I’m a champion of progress. Or rather I’ve always desperately tried to be one. Post hoc, ergo meliora hoc, if you’ll forgive a feeble Latin pun, are words I wish I could live by.

Ever since Darwin created the world, everything in it, including man, has been undergoing nothing but meliorative changes – that’s what I’ve always wanted to become my article of faith.

Everything mankind has ever done has pushed us forward with nary a backward step. The pace of progress has varied, but the overall tendency is inexorable.

Hence I’ve strenuously tried to convince myself that today’s professor of philosophy at, say, the LSE is a step forward from Plato; Tracy Emin has to be a better artist than Giotto; Andrew Motion is a positive development of Shakespeare; John Lennon represents progress compared to Bach, and Damian Hirst compared to Donatello.

Admittedly, I’ve had to override my mind and taste to feel that way, but I’ve been willing to do just that. One has to march in step with one’s time. Doesn’t one?

And then earlier this week I spent a couple of days in Chartres.

Suddenly, my hitherto unshakeable desire to believe in progress began to totter with an ever-increasing amplitude. Nothing short of a frontal lobotomy would make me accept that Chartres Cathedral – and especially what it represents – is backward compared to a modern skyscraper – and especially what it represents.

I’m not in favour of awarding ranking points, but, if pressed, I’d say the cathedral is the most beautiful thing created by man – perhaps because it wasn’t just created by man.

No other Gothic cathedral I’ve seen has such an intricate lattice of flying buttresses at several tiers, each providing niches for sculptures (which is also quite rare). This added reinforcement enabled the builders to increase both the number and size of the windows, and the extra acreage didn’t go to waste.

Nowhere can one see such a blazing glory of stained glass as in Chartres, not even in Bourges, where it’s as superb but less plentiful. Each window is bursting with colour, with life eternal – each tells the story of a great civilisation exhaling the air breathed into it by the pre-Darwinian Creator.

My father, a glass chemist, doubted we’d be able to reproduce today the technical mastery involved in colouring pieces of glass so luridly that they irradiate sparkle even with no sun shining through them. I don’t know about that. What’s certain is that, even if the technical know-how is extant, the inspiration isn’t.

Then there’s the mysterious labyrinth cut into the floor stones of the nave. It symbolises the tortuous road leading to Christ, and for the past 800 years pilgrims have walked it slowly and reverentially, their heads bowed, their minds and souls engrossed in mystical contemplation. They still do, unfashionably trying to recapture the part of life Darwin didn’t quite get around to explaining.

The cathedral took some 30 years to build, and God only knows how much effort. Every sinew had to be strained to erect such a massive structure without any modern construction equipment, with only human hands and the superhuman spirit that gave them strength.

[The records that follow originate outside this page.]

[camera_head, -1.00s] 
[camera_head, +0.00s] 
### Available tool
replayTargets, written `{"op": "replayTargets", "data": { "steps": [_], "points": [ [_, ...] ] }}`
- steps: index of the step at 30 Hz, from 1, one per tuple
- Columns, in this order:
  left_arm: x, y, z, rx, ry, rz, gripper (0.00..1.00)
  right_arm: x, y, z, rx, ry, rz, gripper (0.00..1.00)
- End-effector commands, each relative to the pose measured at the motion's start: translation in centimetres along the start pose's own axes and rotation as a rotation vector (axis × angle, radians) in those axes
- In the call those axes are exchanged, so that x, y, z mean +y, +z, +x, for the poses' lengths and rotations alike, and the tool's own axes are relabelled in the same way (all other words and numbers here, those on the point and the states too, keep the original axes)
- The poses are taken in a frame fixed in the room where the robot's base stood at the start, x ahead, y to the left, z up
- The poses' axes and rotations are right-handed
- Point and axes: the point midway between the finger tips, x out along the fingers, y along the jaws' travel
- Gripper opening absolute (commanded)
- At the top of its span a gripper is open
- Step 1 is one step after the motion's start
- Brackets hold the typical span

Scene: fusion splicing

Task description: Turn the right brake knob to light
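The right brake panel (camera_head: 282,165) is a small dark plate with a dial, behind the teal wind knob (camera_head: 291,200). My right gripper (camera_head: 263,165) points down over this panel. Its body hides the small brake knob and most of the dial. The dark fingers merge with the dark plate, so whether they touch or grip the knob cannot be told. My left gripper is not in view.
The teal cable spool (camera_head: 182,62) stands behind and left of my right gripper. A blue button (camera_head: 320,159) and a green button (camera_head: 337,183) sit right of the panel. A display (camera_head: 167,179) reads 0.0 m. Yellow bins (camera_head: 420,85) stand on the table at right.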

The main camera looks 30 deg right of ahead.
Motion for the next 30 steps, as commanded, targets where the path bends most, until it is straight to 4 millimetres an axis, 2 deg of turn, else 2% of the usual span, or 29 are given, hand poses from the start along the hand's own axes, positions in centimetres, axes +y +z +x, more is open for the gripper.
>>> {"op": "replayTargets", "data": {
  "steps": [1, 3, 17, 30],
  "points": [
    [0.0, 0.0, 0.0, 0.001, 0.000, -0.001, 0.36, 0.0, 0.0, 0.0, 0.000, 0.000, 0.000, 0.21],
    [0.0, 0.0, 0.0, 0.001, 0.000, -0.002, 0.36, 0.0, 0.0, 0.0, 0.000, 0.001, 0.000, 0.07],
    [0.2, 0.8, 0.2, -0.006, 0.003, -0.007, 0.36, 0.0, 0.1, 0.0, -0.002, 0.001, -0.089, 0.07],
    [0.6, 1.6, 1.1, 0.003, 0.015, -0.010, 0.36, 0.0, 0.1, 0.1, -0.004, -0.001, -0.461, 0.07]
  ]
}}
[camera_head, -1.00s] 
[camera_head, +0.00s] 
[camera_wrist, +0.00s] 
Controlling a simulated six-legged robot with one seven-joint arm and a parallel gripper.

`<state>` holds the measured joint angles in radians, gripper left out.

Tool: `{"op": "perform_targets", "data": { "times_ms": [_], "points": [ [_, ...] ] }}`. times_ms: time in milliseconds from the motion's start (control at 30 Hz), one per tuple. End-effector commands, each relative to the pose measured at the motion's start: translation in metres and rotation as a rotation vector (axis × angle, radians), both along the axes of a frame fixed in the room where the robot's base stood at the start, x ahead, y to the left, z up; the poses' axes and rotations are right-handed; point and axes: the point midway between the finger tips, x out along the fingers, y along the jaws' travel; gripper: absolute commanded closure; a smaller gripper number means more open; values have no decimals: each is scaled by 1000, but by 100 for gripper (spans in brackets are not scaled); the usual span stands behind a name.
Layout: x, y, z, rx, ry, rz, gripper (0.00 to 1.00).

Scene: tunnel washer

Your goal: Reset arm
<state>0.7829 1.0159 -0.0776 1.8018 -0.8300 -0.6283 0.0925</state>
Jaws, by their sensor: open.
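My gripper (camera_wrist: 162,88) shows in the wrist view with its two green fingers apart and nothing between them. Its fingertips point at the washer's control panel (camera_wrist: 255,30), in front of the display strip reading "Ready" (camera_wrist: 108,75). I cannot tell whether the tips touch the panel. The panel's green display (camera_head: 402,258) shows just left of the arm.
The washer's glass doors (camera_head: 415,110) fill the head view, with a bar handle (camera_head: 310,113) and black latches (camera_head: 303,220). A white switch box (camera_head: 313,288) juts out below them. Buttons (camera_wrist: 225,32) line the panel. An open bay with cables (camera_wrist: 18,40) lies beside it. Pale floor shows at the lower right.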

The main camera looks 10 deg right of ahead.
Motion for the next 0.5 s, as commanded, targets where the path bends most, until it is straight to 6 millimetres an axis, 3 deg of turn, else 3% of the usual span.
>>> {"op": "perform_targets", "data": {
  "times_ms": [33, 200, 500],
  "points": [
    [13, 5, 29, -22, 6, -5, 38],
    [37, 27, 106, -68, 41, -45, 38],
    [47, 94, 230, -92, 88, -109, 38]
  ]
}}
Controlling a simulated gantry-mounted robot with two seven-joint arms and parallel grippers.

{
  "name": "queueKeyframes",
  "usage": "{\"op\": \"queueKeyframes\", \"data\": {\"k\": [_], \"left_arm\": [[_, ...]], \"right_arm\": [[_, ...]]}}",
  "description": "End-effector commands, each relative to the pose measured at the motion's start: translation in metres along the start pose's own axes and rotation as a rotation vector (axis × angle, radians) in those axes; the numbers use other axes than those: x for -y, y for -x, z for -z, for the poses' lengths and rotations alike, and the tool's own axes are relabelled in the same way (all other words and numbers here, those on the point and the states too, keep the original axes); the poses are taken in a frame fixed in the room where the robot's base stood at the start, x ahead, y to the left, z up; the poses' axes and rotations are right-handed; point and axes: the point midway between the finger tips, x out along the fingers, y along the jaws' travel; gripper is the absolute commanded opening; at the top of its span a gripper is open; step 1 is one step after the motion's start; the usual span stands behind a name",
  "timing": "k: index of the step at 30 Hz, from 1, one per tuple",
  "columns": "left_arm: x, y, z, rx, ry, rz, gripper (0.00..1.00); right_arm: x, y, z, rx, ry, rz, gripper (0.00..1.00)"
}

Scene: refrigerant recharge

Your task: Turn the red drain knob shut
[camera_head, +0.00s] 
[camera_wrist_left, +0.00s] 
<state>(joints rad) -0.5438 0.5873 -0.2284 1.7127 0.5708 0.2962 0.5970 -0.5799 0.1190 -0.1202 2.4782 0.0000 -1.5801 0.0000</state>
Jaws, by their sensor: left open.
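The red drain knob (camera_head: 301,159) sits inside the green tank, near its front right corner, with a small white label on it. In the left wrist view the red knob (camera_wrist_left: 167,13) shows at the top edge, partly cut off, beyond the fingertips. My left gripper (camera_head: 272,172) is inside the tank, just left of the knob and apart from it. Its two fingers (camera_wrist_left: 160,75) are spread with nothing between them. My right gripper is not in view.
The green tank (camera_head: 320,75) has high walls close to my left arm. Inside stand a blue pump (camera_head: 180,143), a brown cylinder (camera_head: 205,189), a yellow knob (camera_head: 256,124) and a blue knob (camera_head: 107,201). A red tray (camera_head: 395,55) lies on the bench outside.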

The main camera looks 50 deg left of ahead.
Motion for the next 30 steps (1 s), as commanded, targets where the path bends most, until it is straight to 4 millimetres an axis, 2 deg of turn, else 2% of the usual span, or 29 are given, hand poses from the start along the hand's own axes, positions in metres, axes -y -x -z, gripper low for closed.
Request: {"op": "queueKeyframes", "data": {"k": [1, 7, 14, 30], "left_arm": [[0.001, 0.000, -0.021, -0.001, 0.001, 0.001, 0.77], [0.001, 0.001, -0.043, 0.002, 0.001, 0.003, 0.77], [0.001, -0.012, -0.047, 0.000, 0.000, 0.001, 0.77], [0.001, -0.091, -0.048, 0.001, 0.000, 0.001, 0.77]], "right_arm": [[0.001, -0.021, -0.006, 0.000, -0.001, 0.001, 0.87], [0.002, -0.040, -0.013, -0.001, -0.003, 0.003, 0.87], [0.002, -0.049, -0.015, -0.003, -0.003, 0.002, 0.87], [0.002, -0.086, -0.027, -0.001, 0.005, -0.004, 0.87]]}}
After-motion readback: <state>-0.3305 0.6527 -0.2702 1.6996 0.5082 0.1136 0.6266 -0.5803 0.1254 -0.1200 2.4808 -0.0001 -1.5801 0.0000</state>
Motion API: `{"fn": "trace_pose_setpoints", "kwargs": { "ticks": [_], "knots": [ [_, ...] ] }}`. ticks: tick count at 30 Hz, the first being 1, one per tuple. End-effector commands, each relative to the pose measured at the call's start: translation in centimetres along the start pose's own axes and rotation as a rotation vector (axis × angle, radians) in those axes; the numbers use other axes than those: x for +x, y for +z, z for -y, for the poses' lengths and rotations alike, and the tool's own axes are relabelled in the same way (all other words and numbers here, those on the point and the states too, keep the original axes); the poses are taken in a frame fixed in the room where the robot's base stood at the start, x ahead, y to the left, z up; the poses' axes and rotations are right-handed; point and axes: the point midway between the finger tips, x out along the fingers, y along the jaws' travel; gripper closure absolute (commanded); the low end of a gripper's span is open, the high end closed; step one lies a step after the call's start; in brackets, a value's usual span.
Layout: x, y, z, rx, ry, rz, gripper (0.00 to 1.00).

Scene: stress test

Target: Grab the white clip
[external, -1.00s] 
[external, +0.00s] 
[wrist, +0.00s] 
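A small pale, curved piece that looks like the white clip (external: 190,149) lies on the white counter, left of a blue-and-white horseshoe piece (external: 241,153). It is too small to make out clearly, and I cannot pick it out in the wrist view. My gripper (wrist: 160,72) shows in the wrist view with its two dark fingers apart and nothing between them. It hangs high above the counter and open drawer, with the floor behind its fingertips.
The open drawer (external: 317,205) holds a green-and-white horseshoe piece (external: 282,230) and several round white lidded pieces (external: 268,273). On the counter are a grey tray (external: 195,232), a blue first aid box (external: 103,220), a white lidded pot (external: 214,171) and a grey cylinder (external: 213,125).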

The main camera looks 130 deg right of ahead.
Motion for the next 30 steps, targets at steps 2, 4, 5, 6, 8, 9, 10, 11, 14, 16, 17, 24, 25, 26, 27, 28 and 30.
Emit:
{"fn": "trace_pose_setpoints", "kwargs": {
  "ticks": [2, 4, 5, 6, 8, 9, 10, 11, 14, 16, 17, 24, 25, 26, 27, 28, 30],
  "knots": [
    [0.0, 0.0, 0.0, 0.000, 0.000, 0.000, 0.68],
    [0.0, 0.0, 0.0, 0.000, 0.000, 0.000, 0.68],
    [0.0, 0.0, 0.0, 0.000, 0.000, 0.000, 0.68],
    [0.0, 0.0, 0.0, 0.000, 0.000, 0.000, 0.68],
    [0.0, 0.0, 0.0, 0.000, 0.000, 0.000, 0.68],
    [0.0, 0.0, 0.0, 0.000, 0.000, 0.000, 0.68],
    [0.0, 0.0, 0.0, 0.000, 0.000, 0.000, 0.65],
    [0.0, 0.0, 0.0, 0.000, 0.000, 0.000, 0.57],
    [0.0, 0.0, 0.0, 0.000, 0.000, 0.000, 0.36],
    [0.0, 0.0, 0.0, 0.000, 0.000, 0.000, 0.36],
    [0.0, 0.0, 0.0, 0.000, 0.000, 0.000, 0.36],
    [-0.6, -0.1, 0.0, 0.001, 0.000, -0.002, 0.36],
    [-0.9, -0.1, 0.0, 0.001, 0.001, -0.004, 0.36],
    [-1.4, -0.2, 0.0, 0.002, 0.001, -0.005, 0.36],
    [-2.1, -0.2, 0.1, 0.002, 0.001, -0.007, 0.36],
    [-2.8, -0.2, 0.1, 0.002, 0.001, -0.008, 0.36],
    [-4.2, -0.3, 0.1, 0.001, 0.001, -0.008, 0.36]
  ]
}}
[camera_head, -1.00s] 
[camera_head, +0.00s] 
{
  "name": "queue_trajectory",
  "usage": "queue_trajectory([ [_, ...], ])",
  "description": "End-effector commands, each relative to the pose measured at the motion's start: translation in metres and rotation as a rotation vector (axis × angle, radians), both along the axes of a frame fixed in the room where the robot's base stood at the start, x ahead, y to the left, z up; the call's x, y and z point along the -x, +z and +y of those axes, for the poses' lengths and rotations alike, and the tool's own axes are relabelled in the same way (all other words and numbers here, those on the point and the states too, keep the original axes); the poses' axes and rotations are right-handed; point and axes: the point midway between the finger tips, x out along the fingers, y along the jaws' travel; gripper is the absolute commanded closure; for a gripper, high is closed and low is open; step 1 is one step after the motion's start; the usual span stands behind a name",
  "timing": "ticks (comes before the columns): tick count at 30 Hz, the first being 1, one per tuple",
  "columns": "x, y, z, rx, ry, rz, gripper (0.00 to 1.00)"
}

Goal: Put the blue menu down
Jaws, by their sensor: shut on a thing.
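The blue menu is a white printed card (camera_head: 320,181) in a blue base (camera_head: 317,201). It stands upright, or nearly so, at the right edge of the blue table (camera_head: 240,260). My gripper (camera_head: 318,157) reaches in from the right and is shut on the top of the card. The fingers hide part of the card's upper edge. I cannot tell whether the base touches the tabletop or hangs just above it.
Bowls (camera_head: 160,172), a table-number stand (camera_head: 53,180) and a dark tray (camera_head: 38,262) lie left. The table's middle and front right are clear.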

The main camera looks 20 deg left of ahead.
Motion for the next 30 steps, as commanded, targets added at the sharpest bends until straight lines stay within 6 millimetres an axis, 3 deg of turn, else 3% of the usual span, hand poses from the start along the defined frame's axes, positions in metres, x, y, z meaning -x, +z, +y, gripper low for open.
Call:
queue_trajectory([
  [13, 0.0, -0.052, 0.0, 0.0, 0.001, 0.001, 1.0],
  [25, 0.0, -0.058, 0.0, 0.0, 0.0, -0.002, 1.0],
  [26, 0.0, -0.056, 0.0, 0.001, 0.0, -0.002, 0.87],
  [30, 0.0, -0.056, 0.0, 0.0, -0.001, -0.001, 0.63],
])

Time wasn’t of the essence, as it always is with us. It was eternity speaking through stone and glass, and eternity has to take man outside time. It also takes man outside space for, like many Romanesque and Gothic buildings, Chartres Cathedral defies physics by appearing bigger inside than outside. That’s no coincidence: physics apart, spiritually it was built from the inside out. Its space isn’t just three-dimensional.

What does the cathedral say about its time? Just about everything, I dare say, in the same sense in which the Shard or Centre Pompidou says everything about our time. An age defined by filial devotion is manifestly capable of soaring to greater heights than an age circumscribed by hubris and self-indulgence.

I hadn’t seen Chartres Cathedral for some 15 years, and in the intervening period its interior had changed. Centuries enveloped in candle smoke had darkened the walls and columns so much that, the last time I was there, I didn’t even notice them.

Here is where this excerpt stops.